むしろ、それを正当化し、大いに後押しするだろう。
治安? メチャクチャになるに決まってる。

***

そんな状況で、危害を防げるか? 無理でしょ?
人のためのサービスを推奨し、危害を忌避する、ケア倫理があると、上の話は、これに真っ向から抵触する。

「ケアは公正に比べたらどうでもよい。
そうなった場合、報復による虐殺を非難する理屈は成り立たない」

とまで言えれば、それはそれで大したものだが…(俺は当然こんなもん御免被るよ)

そうじゃない?
「公正以外にもケアは重要であり、どうにかして採用する」?
まあそうだろうね。そういうことは実践上は強く要請されてくるだろう。

じゃあ、

「ケアのことを、きちんと明記しろや。
そちらはケアのことなんかどうだっていいんだろうが、実践上はそうはいかないんだからな」

とは、そりゃあ、まあ、なりますよ。当たり前じゃん…

3.5.少なくとも、日本国憲法の実質的な目的は、公正というよりも、まずは自由や人権である

報復の公正を野放しにすると、罰しすぎるから、結局殺し合いになるし、治安も悪くなる。
は、「尊重される地位を持った人」ではなく、「血の詰まった肉袋という物体」になる。
報復の公正の野放し、ダメなんですよ。司法関連に任せよう。

憲法の刑法に関する部分や、刑法そのものは、私刑報復を、禁じている。
それには、こういう側面も、ある。

***

人権、有難みが一見分からないが、一見有難みの強い報復の公正が、後々猛烈な悪影響を及ぼすことを考えると、かなり大事な話になってくることが分かってくる。
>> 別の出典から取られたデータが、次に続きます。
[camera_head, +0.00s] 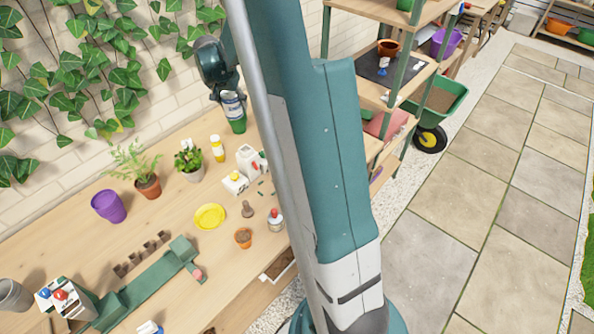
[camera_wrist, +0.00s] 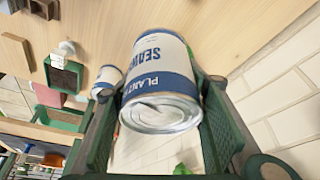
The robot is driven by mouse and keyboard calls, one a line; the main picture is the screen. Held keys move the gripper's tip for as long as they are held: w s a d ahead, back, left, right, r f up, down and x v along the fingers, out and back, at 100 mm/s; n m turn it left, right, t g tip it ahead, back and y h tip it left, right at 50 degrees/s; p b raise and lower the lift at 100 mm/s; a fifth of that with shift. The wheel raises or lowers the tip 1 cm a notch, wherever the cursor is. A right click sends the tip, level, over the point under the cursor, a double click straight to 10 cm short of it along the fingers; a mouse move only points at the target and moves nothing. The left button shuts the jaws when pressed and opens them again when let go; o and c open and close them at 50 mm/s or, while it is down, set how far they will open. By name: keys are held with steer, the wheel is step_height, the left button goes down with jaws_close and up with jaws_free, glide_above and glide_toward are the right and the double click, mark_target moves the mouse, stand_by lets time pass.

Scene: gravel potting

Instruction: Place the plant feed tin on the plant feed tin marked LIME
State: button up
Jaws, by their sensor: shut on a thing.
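My gripper (camera_wrist: 160,110) is shut on a plant feed tin with a blue and white label and a silver lid. This tin (camera_wrist: 160,75) fills the middle of the wrist view, its lettering upside down there, with "PLANT" and part of "SEAW" readable. In the head view the held tin (camera_head: 232,104) is upright at the wall side of the bench, below my gripper (camera_head: 226,95). A green object (camera_head: 238,126) shows directly under it; I cannot tell whether they touch. A second blue and white tin (camera_wrist: 106,77) stands beside it in the wrist view. No LIME lettering is readable.
A yellow bottle (camera_head: 217,150), potted plants (camera_head: 147,185) and white cartons (camera_head: 250,158) stand near the held tin on the wooden bench (camera_head: 190,232). The ivy-covered brick wall (camera_head: 170,100) is close behind. My arm hides the bench's right part.

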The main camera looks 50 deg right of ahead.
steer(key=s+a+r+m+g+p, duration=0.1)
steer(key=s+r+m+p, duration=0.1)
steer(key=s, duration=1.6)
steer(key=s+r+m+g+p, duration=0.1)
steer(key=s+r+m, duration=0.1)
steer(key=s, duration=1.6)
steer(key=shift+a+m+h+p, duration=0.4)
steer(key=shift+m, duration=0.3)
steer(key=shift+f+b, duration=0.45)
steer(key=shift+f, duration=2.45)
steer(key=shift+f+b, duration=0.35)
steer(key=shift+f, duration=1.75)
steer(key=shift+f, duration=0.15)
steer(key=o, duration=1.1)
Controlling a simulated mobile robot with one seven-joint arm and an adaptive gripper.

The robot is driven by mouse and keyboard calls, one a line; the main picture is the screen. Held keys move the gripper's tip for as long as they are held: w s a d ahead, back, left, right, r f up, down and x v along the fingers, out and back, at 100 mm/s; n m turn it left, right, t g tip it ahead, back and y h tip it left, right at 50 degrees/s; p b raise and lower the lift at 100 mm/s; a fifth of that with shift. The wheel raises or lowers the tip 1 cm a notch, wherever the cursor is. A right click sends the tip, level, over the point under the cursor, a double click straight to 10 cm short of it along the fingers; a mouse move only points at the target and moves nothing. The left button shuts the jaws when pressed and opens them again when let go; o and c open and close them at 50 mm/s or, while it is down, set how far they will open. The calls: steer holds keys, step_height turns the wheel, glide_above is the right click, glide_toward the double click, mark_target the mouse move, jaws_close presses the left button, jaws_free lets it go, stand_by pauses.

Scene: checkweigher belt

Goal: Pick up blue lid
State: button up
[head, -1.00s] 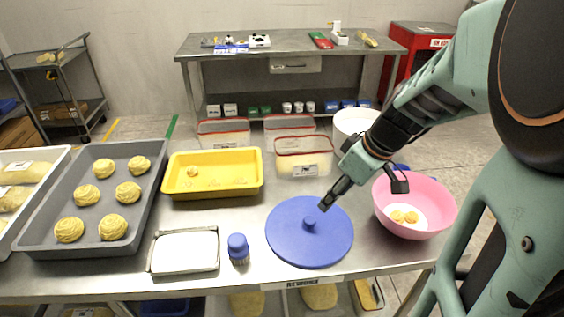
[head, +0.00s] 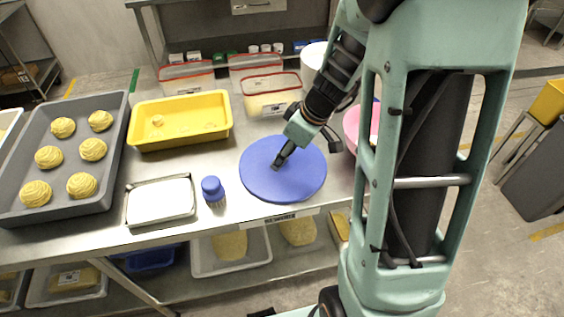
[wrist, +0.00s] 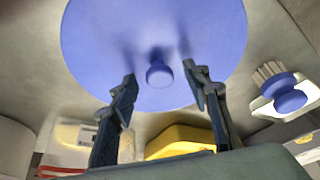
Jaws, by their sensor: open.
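The blue lid (head: 300,178) is a flat round disc lying on the steel table, near its front edge. In the wrist view the lid (wrist: 200,35) shows its round centre knob (wrist: 159,74). My gripper (head: 279,162) is over the middle of the lid in the head view and hides the knob there. In the wrist view my gripper (wrist: 160,75) is open, with one finger on each side of the knob and nothing between them. Whether the fingertips touch the lid I cannot tell.
A blue-capped brush (head: 213,190) stands left of the lid, beside a small metal tray (head: 160,200). A yellow tub (head: 180,140) and red-rimmed containers (head: 272,105) stand behind. A pink bowl (head: 352,122) is right of the lid, partly hidden by my arm.

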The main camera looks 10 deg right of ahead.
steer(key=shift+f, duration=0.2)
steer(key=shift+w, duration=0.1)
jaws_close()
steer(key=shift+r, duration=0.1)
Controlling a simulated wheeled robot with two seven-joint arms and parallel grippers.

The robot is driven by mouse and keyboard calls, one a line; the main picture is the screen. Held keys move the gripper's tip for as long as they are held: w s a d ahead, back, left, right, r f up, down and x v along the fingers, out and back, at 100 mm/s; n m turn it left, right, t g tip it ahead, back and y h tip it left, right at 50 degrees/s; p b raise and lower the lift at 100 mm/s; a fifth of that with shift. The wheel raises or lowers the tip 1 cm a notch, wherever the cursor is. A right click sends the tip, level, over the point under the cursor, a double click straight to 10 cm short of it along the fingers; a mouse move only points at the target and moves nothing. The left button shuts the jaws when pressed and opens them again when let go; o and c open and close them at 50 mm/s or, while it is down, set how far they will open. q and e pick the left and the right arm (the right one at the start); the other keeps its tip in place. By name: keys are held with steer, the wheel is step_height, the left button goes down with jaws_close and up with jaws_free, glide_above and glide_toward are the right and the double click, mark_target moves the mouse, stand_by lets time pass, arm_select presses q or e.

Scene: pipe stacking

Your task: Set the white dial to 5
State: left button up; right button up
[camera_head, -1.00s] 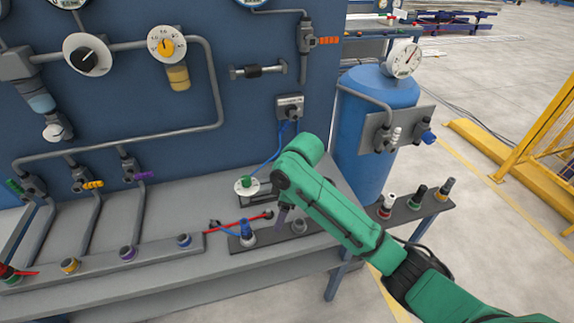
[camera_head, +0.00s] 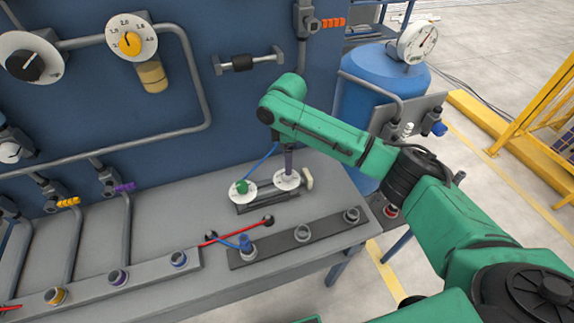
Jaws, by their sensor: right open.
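A round white dial (camera_head: 285,182) lies on the grey bench at the right end of a small dark base. My right gripper (camera_head: 289,168) points straight down over it, its narrow fingers at the middle of the dial; it is open. The fingers hide the dial's knob, and I cannot read its numbers or setting. I cannot tell whether the fingers touch the knob. A second white dial with a green knob (camera_head: 242,187) sits just left of it on the same base. My left gripper is not in view.
A dark socket bar (camera_head: 275,245) with a blue plug (camera_head: 245,241) lies in front of the dials. Red and blue cables cross the bench nearby. A blue panel with pipes and a yellow-knob dial (camera_head: 131,41) stands behind. A blue tank (camera_head: 372,80) is at the right.

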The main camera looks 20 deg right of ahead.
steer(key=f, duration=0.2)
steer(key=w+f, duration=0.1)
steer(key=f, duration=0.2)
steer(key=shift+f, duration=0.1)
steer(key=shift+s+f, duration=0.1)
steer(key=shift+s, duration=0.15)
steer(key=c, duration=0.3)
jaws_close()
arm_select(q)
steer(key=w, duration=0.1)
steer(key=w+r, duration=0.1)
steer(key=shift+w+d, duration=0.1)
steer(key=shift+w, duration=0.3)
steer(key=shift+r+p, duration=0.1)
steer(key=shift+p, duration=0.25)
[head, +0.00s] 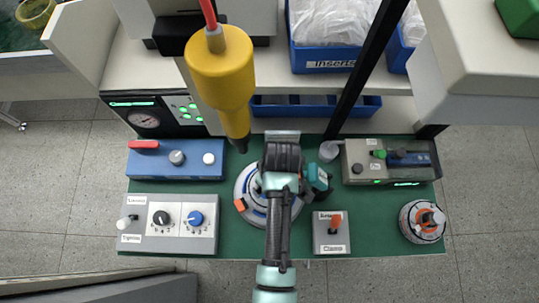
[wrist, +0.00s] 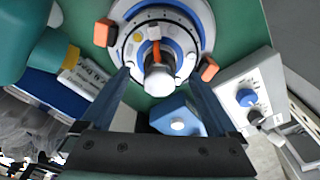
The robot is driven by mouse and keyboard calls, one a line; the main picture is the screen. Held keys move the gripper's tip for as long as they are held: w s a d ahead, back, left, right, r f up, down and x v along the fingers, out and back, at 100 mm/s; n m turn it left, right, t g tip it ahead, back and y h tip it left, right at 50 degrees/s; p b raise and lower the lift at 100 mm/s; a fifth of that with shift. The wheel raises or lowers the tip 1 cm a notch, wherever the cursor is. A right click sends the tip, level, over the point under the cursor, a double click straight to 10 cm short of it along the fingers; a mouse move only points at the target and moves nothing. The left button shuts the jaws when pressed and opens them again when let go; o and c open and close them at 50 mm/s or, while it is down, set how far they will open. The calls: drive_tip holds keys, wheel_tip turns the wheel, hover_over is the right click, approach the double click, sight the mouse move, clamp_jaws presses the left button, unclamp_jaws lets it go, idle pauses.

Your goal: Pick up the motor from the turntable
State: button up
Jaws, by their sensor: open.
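The turntable (wrist: 118,48) is a round white and blue base with orange blocks at its rim. It also shows in the head view (head: 243,186), partly hidden by my arm. In the wrist view the motor (wrist: 158,80) stands at its middle, with a pale round end and an orange piece beside it. My gripper (wrist: 158,84) is open, with one dark finger on each side of the motor's end. I cannot tell whether either finger touches it. In the head view my arm hides the motor and the fingertips.
A yellow hanging tool (head: 220,70) is left of my arm. A blue box with knobs (head: 176,159), a grey knob panel (head: 168,222), a clamp switch box (head: 331,233) and a grey device (head: 390,160) surround the turntable. Another round unit (head: 422,222) stands at the right edge.

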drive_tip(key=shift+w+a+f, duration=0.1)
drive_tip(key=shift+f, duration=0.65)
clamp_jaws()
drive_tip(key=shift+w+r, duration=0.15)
「公正以外にも人権は重要であり、どうにかして採用する」?
まあそうだろうね。そういうことは実践上は強く要請されてくるだろう。

じゃあ、

「人権のことを、きちんと明記しろや。
そちらは人権のことなんかどうだっていいんだろうが、実践上はそうはいかないんだからな」

とは、そりゃあ、まあ、なりますよ。当たり前じゃん…

そういうことなんですよ。並みいる価値観の中で、公正だけが法の要ではない。
むしろ、公正ではないところにこそ、法の要がある。そこは押さえておかなきゃならんところでしょう。

***

特に、日本国憲法実質的な目的である、幸福追求権・個人の尊重13条は、自由(尊重される地位としての)人権と親和性が強く、公正関連概念とはかなり距離のある価値観だ。
これら抜きで、公正関連概念と親和性の強い、法の下の平等14条や、その他のいろいろの条文「だけ」で作る日本国憲法、自由も人権も究極的には守らないぞ。当たり前だが。
私も、公僕の端くれとして、「それでいい」とは口が避けても言いたくないのだが…

4.公正と正義と法を、単純な直線上に並べられるが如く扱うの、納得いかない

だから、正直に言うが、
「公正を含まない法は有害(かつその他の価値観については記述がない)」
という話、
「その他の価値観については記述がない立法観、真剣に恐ろしい」
としか言えないんですよ…

そんなわけで、公正正義はともかく、これらとを、単純な直線上に並べられるが如く扱うの、納得いかない。
それは、社会保障制度や、自由や、(尊重される地位としての)人権や、(暴行陵虐や虐殺を忌避する)ケアとはかなり違う。
また、これらの整合的な両立のためには、かなり多種多様な接着剤概念が要る。
そんな営みの中で、あえて「公正だけ特筆する」という姿勢、何も分からない…

そんな訳で、あまり、公正だけに、頼らない方がいいですよ。